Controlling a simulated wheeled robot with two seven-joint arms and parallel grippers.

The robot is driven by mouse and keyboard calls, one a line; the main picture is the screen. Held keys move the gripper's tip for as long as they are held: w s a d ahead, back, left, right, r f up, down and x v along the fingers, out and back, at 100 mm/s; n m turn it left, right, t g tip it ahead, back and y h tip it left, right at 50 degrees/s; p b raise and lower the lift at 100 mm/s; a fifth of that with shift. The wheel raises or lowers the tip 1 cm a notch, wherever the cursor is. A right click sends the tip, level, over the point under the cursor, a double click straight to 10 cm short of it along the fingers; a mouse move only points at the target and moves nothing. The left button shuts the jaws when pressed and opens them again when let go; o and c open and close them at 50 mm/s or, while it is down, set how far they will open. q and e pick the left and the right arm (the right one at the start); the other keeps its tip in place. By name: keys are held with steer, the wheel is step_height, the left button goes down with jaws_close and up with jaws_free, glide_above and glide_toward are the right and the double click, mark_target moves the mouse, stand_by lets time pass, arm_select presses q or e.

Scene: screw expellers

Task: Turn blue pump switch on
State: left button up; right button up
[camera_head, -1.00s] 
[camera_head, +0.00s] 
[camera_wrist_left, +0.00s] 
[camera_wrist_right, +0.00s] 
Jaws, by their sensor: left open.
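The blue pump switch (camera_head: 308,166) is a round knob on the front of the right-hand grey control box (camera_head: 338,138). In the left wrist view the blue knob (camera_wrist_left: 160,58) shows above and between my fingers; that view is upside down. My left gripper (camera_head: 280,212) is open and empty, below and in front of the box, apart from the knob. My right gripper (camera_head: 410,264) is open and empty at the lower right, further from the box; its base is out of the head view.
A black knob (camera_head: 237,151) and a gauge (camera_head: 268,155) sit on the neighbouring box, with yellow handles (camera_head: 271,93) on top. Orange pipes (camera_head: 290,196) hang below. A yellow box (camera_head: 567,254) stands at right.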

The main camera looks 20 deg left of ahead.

══════

■ Brief
Quote each line above in full, word for word.

■ Correct response
Controlling a simulated wheeled robot with two seven-joint arms and parallel grippers.

The robot is driven by mouse and keyboard calls, one a line; the main picture is the screen. Held keys move the gripper's tip for as long as they are held: w s a d ahead, back, left, right, r f up, down and x v along the fingers, out and back, at 100 mm/s; n m turn it left, right, t g tip it ahead, back and y h tip it left, right at 50 degrees/s; p b raise and lower the lift at 100 mm/s; a fifth of that with shift. The wheel raises or lowers the tip 1 cm a notch, wherever the cursor is. A right click sends the tip, level, over the point under the cursor, a double click straight to 10 cm short of it along the fingers; a mouse move only points at the target and moves nothing. The left button shuts the jaws when pressed and opens them again when let go; o and c open and close them at 50 mm/s or, while it is down, set how far they will open. q and e pick the left and the right arm (the right one at the start); the other keeps its tip in place. By name: keys are held with steer, the wheel is step_height, the left button goes down with jaws_close and up with jaws_free, glide_above and glide_toward are the right and the double click, mark_target moves the mouse, stand_by lets time pass, arm_select presses q or e.

Scene: screw expellers

Task: Turn blue pump switch on
State: left button up; right button up
[camera_head, -1.00s] 
[camera_head, +0.00s] 
[camera_wrist_left, +0.00s] 
[camera_wrist_right, +0.00s] 
Jaws, by their sensor: left open.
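The blue pump switch (camera_head: 308,166) is a round knob on the front of the right-hand grey control box (camera_head: 338,138). In the left wrist view the blue knob (camera_wrist_left: 160,58) shows above and between my fingers; that view is upside down. My left gripper (camera_head: 280,212) is open and empty, below and in front of the box, apart from the knob. My right gripper (camera_head: 410,264) is open and empty at the lower right, further from the box; its base is out of the head view.
A black knob (camera_head: 237,151) and a gauge (camera_head: 268,155) sit on the neighbouring box, with yellow handles (camera_head: 271,93) on top. Orange pipes (camera_head: 290,196) hang below. A yellow box (camera_head: 567,254) stands at right.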

The main camera looks 20 deg left of ahead.

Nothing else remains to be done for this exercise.